Metadata for the samples. Metadata must be given as a pandas DataFrame or a path to a pandas DataFrame compatible csv file, with the rows representing each sample and columns representing the different metadata columns. If None, no metadata is set. The number of rows in the metadata DataFrame must be equal to the number of samples in the dataset, and the order of the rows must be the same as the order of the samples in the dataset. For more on metadata, see the NLP Metadata Guide.

categorical_metadatat.Optional[t.List[str]] , default: None

The names of the categorical metadata columns. If None, categorical metadata columns are automatically inferred. Only relevant if metadata is not None.

propertiest.Optional[t.Union[pd.DataFrame, str]] , default: None

The text properties for the samples. Properties must be given as either a pandas DataFrame or a path to a pandas DataFrame compatible csv file, with the rows representing each sample and columns representing the different properties. If None, no properties are set. The number of rows in the properties DataFrame must be equal to the number of samples in the dataset, and the order of the rows must be the same as the order of the samples in the dataset. In order to calculate the default properties, use the TextData.calculate_builtin_properties function after the creation of the TextData object. For more on properties, see the NLP Properties Guide.

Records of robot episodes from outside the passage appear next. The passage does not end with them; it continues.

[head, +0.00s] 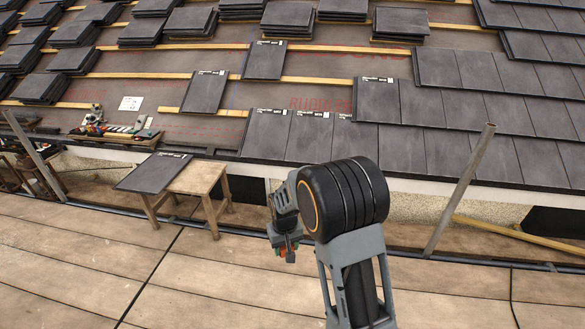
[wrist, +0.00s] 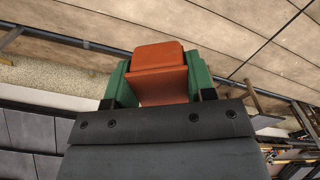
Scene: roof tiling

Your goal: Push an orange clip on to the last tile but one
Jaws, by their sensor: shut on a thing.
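My gripper (head: 288,252) hangs over the scaffold boards in front of the eaves in the head view, with a bit of orange and green at its tip. In the wrist view its green fingers (wrist: 203,80) are shut on the orange clip (wrist: 160,62), which sits between them. The laid grey roof tiles (head: 440,150) lie behind and above my gripper, in rows to the right. The bottom row (head: 300,135) runs left along the eaves to a tile with a white label. The clip is apart from the tiles. The last tile but one is partly hard to tell apart.
A wooden stool (head: 205,180) with a loose tile (head: 155,172) leaning over its edge stands on the left. Tile stacks (head: 190,22) lie on the battens above. Tools (head: 112,128) lie at the left eaves. A slanted metal pole (head: 460,190) stands to the right.

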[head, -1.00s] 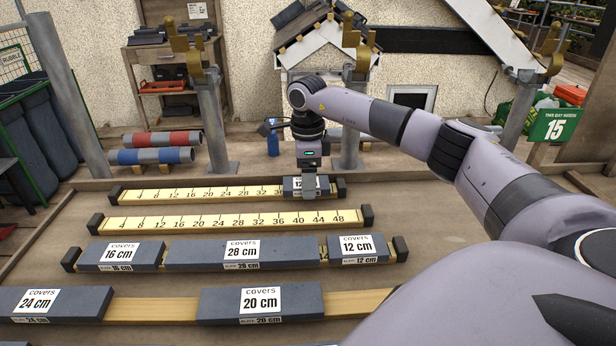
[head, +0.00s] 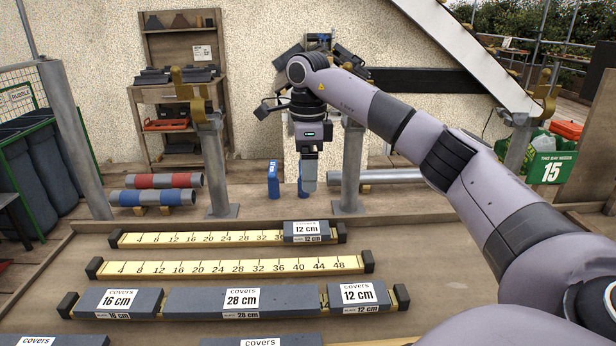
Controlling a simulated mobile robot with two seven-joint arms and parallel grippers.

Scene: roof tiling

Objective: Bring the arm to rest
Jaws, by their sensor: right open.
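My right arm comes in from the right, and its gripper (head: 308,188) hangs pointing down above the far edge of the bench. It is open and empty, clear of the tiles. Below it, a dark 12 cm tile (head: 306,228) lies at the right end of the far yellow batten (head: 200,238), over the scale past 30. My left gripper is not in view.
A second scaled batten (head: 230,267) is bare. The nearer batten carries 16 cm (head: 118,300), 28 cm (head: 240,298) and 12 cm (head: 358,295) tiles. Grey posts (head: 353,165) and a blue bottle (head: 273,180) stand behind. A green "15" box (head: 550,158) is at right.

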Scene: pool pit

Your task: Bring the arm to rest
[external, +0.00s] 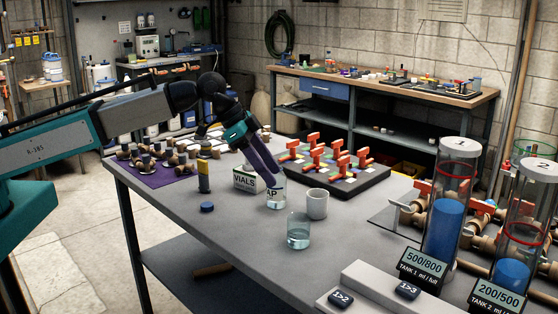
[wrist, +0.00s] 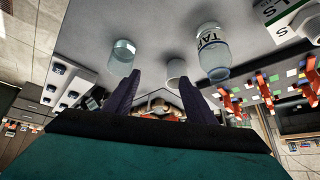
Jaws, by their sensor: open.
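My gripper (external: 268,172) hangs over the grey workbench (external: 245,250), its two purple fingers slanting down toward the jar labelled TAP (external: 275,197). In the wrist view my gripper (wrist: 157,90) shows its fingers spread apart with nothing held between them. The TAP jar (wrist: 213,55) stands beyond the right finger there, the white cup (wrist: 175,70) shows between the fingers, and a glass with some liquid (wrist: 122,57) is by the left finger. In the external view, whether the fingers touch the jar or only overlap it cannot be told.
A white VIALS container (external: 244,179) stands close beside the jar. The white cup (external: 317,205) and glass (external: 298,232) stand to the right. A black board with red valves (external: 345,183) lies behind. Tank 1 (external: 447,215) stands at right. The front left bench is mostly clear.

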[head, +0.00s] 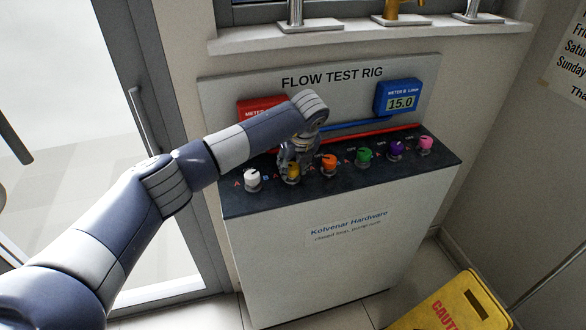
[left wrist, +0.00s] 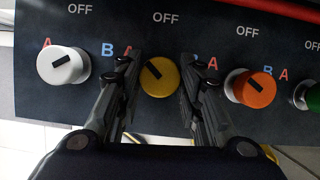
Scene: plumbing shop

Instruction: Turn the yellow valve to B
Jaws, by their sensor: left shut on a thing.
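The yellow valve (head: 293,176) is a round knob on the dark top of the flow test rig, second from the left. In the left wrist view the yellow knob (left wrist: 160,80) sits between my fingers, its black mark slanting to the upper left, between OFF and the red A. Its blue B (left wrist: 197,49) is partly hidden by my right-hand finger. My left gripper (head: 294,157) reaches down over the knob and is shut on it; its fingers also show in the left wrist view (left wrist: 160,95). My right gripper is out of view.
A white knob (head: 252,180) stands close on the left and an orange knob (head: 329,163) close on the right; green, purple and pink knobs follow. Blue Meter B (head: 398,97) reads 15.0. Red Meter A (head: 253,108) is partly hidden by my arm. A yellow caution sign (head: 455,305) stands at the lower right.

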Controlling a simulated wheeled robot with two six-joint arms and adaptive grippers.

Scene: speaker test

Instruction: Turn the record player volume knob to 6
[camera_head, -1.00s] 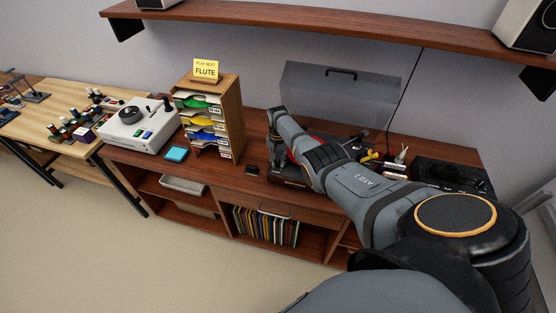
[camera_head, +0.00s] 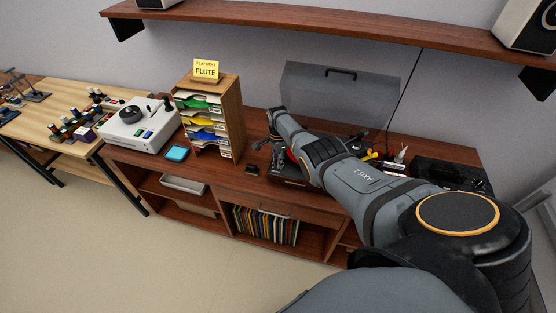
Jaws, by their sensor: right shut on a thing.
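The record player (camera_head: 288,180) stands on the wooden cabinet with its clear lid (camera_head: 335,92) raised. My right arm comes in from the lower right and hides most of the player, including its top. My right gripper (camera_head: 277,166) points down at the player's front left part and is shut on something small there. Its fingertips are small and dark in this view. The thing between them looks like the volume knob, but the knob itself and its scale are hidden. My left gripper is not in view.
A small black box (camera_head: 252,169) lies near the gripper. A white device (camera_head: 140,128) is further left. A black unit (camera_head: 450,174) stands at the right. A shelf hangs above.

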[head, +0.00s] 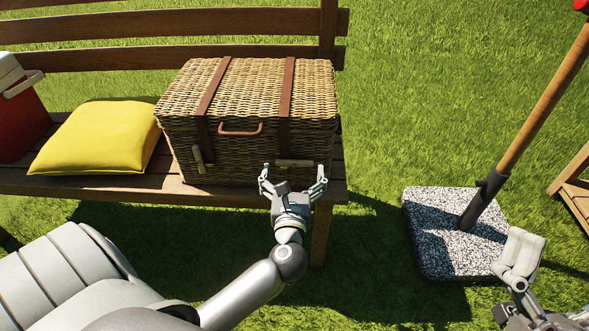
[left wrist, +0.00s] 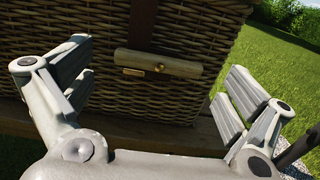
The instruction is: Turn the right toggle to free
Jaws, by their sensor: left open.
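The wicker basket (head: 250,95) stands on the bench, with two brown leather straps down its front. The right toggle (head: 295,163) is a wooden bar lying crosswise, roughly level, at the foot of the right strap. In the left wrist view the toggle (left wrist: 180,66) has a brass pin at its middle. The left toggle (head: 198,160) stands nearly upright. My left gripper (head: 294,174) is open in front of the right toggle, its fingers on either side and apart from it. My right gripper (head: 519,255) is low at the right; whether it is open is unclear.
A yellow cushion (head: 98,137) and a red cooler (head: 22,120) sit on the bench (head: 90,184) left of the basket. A speckled base (head: 430,235) with a wooden pole (head: 545,95) stands on the grass at right. Grass between bench and base is clear.

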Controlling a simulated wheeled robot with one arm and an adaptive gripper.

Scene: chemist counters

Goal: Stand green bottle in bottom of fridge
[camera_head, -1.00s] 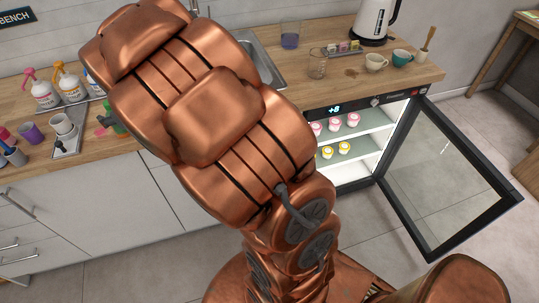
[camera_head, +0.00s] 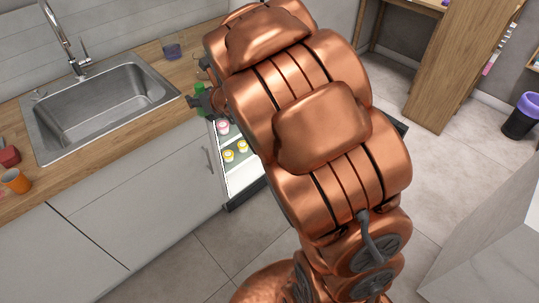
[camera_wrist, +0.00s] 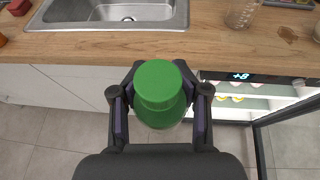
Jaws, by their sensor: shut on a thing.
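My gripper (camera_wrist: 158,105) is shut on the green bottle (camera_wrist: 158,85), which shows from above in the wrist view, cap toward the camera, out in front of the counter edge. In the head view the green bottle (camera_head: 200,97) and gripper (camera_head: 207,101) are partly hidden behind my arm. The fridge (camera_head: 243,172) is built in under the counter, its lit inside partly hidden by my arm. In the wrist view the fridge (camera_wrist: 240,105) is to the right of the gripper, with its door (camera_wrist: 285,145) open.
Small pink- and yellow-topped pots (camera_head: 229,155) sit on the fridge shelves. A sink (camera_head: 105,100) is set in the wooden counter (camera_head: 40,195). The open door stands out over the floor at right.

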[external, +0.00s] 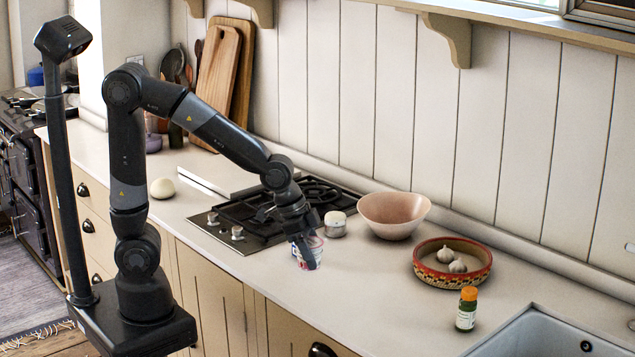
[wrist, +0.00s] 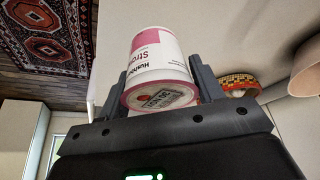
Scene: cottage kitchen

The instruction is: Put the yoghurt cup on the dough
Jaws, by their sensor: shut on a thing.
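The yoghurt cup (external: 317,243), white with pink print, is at the counter's front edge side, right of the hob. In the wrist view the yoghurt cup (wrist: 160,50) sits between both fingers. My gripper (external: 306,250) points down and is shut on the cup; it also shows in the wrist view (wrist: 162,82). I cannot tell whether the cup touches the counter. The dough (external: 162,188), a pale round lump, lies on the counter left of the hob, well away from my gripper. It is not seen in the wrist view.
A black gas hob (external: 245,226) lies between cup and dough. A pink bowl (external: 393,216), a patterned dish (external: 452,278) with garlic and an orange-capped bottle (external: 467,309) are farther right. The counter around the dough is clear.

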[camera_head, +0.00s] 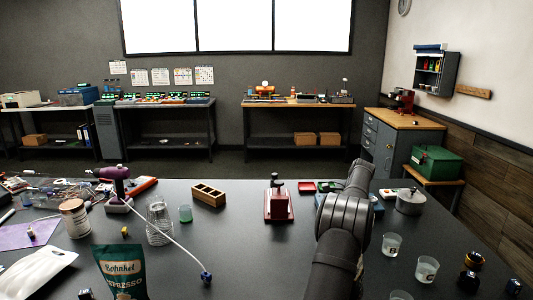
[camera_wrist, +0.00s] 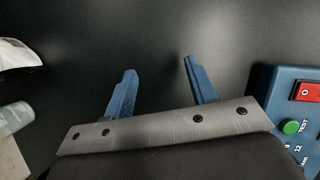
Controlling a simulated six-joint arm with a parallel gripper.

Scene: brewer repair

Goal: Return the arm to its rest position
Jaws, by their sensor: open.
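My arm (camera_head: 345,225) reaches up from the bottom edge over the dark table (camera_head: 250,250) in the head view, right of centre. The gripper itself is hidden behind the arm there. In the wrist view my gripper (camera_wrist: 159,66) shows two blue fingers spread apart. Nothing is between them, and only bare dark tabletop shows beyond the fingertips.
A blue test box (camera_wrist: 285,110) with a red switch and green button is right of the fingers. A red-based device (camera_head: 278,205) stands left of my arm; a pot (camera_head: 410,202) and labelled cups (camera_head: 426,270) stand right. A coffee bag (camera_head: 122,272) stands front left.

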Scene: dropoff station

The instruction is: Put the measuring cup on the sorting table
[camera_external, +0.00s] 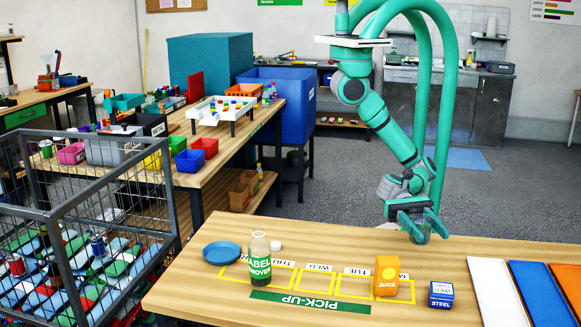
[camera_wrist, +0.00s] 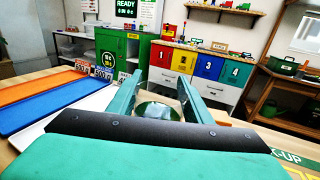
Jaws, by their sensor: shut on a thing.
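My gripper (camera_external: 424,228) is over the back edge of the near wooden table (camera_external: 455,262), fingers pointing down. In the wrist view, the fingers of my gripper (camera_wrist: 158,96) are closed on a clear, greenish round vessel, apparently the measuring cup (camera_wrist: 157,111). Its lower part is hidden by my gripper's dark front edge. In the external view the cup blends with the teal fingers, and I cannot tell if it touches the tabletop. A second wooden table (camera_external: 246,131) with bins stands at the back left; I cannot read a sorting label on it.
On the near table are a blue plate (camera_external: 222,252), a labelled bottle (camera_external: 260,262), an orange juice box (camera_external: 387,275), a blue steel box (camera_external: 441,294), and white, blue (camera_external: 548,293) and orange trays at the right. A wire cage cart (camera_external: 75,235) stands at left.

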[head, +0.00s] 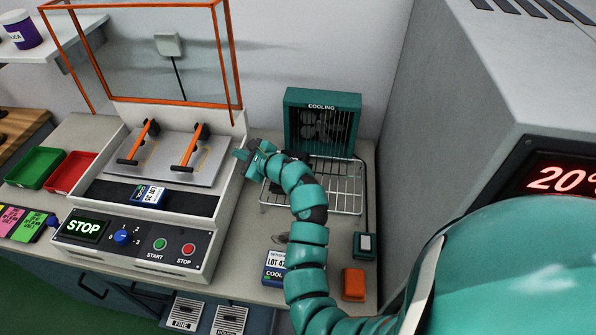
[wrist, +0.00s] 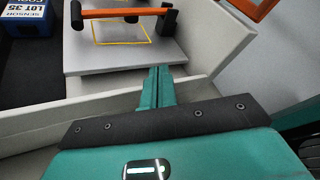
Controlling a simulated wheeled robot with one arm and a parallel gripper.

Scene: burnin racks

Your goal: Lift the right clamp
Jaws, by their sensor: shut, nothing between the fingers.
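The right clamp (head: 192,147) has an orange lever and a black crossbar grip. It stands on the grey plate (head: 207,176) of the machine, its lever leaning toward the front. The left clamp (head: 140,143) stands beside it and looks alike. My gripper (head: 241,153) is just right of the plate, at the machine's right edge, apart from the right clamp. In the wrist view its fingers (wrist: 158,88) are together and empty, pointing at the plate's edge. A clamp with an orange lever (wrist: 118,13), apparently the right one, lies beyond them above a yellow outline.
An orange-framed clear guard (head: 228,60) stands raised behind the clamps. A blue-and-white sensor box (head: 148,195) lies on the dark strip in front of the plate. A wire rack (head: 345,190) and a cooling fan (head: 322,122) are to the right. Green (head: 35,166) and red (head: 70,172) trays are left.

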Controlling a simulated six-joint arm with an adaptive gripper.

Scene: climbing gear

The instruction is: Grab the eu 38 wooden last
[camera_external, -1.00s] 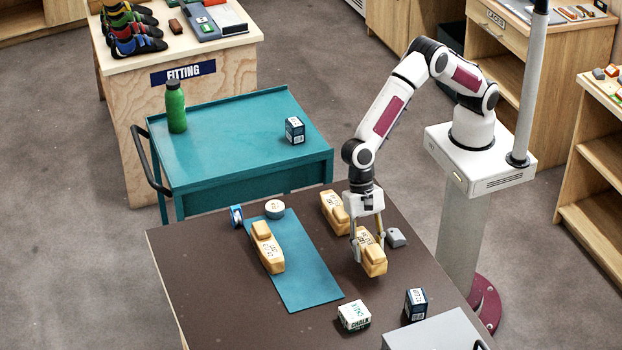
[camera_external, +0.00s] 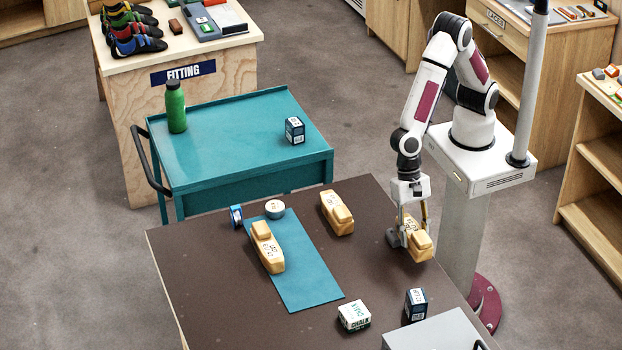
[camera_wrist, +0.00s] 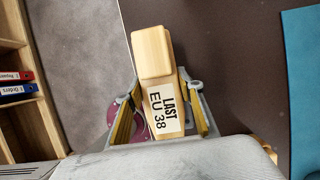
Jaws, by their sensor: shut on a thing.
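The EU 38 wooden last (camera_external: 421,246) is a pale wooden block with a white label. My gripper (camera_external: 415,229) is shut on it near the table's right edge. In the wrist view the last (camera_wrist: 153,55) lies between the two fingers of my gripper (camera_wrist: 163,95), and its label reads "LAST EU 38". I cannot tell whether it is clear of the table. Two similar lasts stay on the table: one (camera_external: 337,213) at the back and one (camera_external: 267,247) on the teal mat.
The teal mat (camera_external: 305,287) lies on the dark table (camera_external: 215,290). A tape roll (camera_external: 275,209), a blue roll (camera_external: 236,217), a chalk box (camera_external: 354,316), a dark box (camera_external: 416,304) and a grey case (camera_external: 435,332) stand around.

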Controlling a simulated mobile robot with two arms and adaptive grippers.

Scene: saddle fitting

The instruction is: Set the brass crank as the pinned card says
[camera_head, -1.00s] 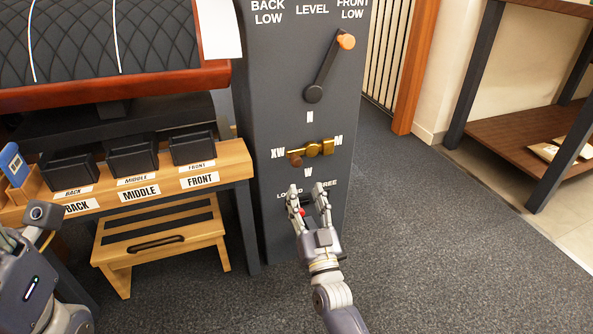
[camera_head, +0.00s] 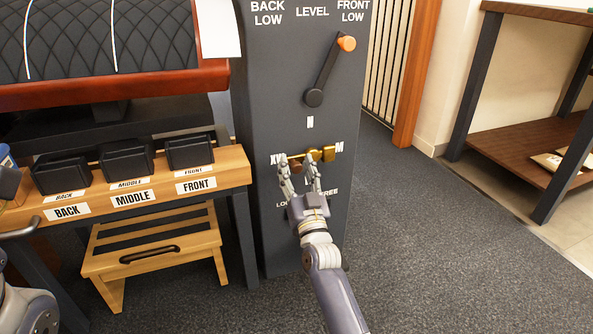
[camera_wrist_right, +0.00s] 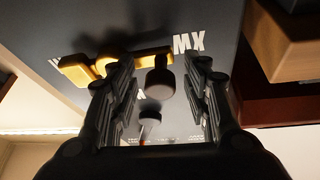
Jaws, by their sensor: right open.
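My right gripper (camera_head: 299,165) is open in front of the crank's left part. In the right wrist view the dark knob (camera_wrist_right: 160,82) sits between the open fingers (camera_wrist_right: 160,95), with no contact to be seen. A white sheet (camera_head: 213,28) hangs at the top edge; no writing on it shows. Only parts of my left arm (camera_head: 25,305) show at the left edge.
An orange-tipped lever (camera_head: 330,70) above the crank leans towards FRONT LOW.

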categorical_propertiest.Optional[t.List[str]] , default: None

The names of the categorical properties columns. Should be given only for custom properties, not for any of the built-in properties. If None, categorical properties columns are automatically inferred for custom properties.

embeddingst.Optional[Union[np.ndarray, pd.DataFrame, str]], default: None

The text embeddings for the samples. Embeddings must be given as a numpy array (or a path to an .npy file containing a numpy array) of shape (N, E), where N is the number of samples in the TextData object and E is the number of embeddings dimensions. The numpy array must be in the same order as the samples in the TextData. If None, no embeddings are set.

In order to use the built-in embeddings, use the TextData.calculate_builtin_embeddings function after the creation of the TextData object. For more on embeddings, see the Text Embeddings Guide

__init__(raw_text: Optional[Sequence[str]] = None, tokenized_text: Optional[Sequence[Sequence[str]]] = None, label: Optional[Union[Sequence[Union[int, str, Tuple[Union[int, str]]]], Sequence[Sequence[Union[str, int]]], Sequence[None]]] = None, task_type: Optional[str] = None, name: Optional[str] = None, embeddings: Optional[Union[DataFrame, ndarray, str]] = None, metadata: Optional[DataFrame] = None, categorical_metadata: Optional[List[str]] = None, properties: Optional[DataFrame] = None, categorical_properties: Optional[List[str]] = None)[source]#
__new__(*args, **kwargs)#

Attributes

TextData.categorical_metadata

Return categorical metadata column names.

TextData.categorical_properties

Return categorical properties names.

TextData.embeddings

Return the embeddings of for the dataset.

TextData.label

Return the label defined in the dataset.

TextData.metadata

Return the metadata of for the dataset.

TextData.n_samples

Return number of samples in the dataset.

TextData.name

TextData.numerical_metadata

Return numeric metadata column names.

TextData.numerical_properties

Return numerical properties names.

TextData.properties

Return the properties of the dataset.

TextData.task_type

Return the task type.

TextData.text

Return sequence of raw text samples.

TextData.tokenized_text

Return sequence of tokenized text samples.

Methods

TextData.calculate_builtin_embeddings([...])

Calculate the built-in embeddings of the dataset.

TextData.calculate_builtin_properties([...])

Calculate the default properties of the dataset.

TextData.cast_to_dataset(obj)

Verify Dataset or transform to Dataset.

TextData.copy([rows_to_use])

Create a copy of this Dataset with new data.

TextData.describe([n_properties_to_show, ...])

Provide holistic view of the data.

TextData.get_original_text_indexes()

Return the original indexes of the text samples.

TextData.get_sample_at_original_index(index)

Return the text sample at the original index.

TextData.has_label()

Return True if label was set.

TextData.head([n_samples, model_classes])

Return a copy of the dataset as a pandas Dataframe with the first n_samples samples.

TextData.is_multi_label_classification()

Check if the dataset is multi-label.

TextData.is_sampled(n_samples)

Return True if the dataset number of samples will decrease when sampled with n_samples samples.

TextData.label_for_display([model_classes])

Return the label defined in the dataset in a format that can be displayed.

TextData.label_for_print([model_classes])

Return the label defined in the dataset in a format that can be printed nicely.

TextData.len_when_sampled(n_samples)

Return number of samples in the sampled dataframe this dataset is sampled with n_samples samples.

TextData.sample(n_samples[, replace, ...])

Create a copy of the dataset object, with the internal data being a sample of the original data.

TextData.save_properties(path)

Save the dataset properties to csv.

TextData.set_embeddings(embeddings[, verbose])

Set the embeddings of the dataset.

TextData.set_metadata(metadata[, ...])

Set the metadata of the dataset.

TextData.set_properties(properties[, ...])

Set the properties of the dataset.

TextData.validate_textdata_compatibility(...)

Verify that all provided datasets share same label name and task types.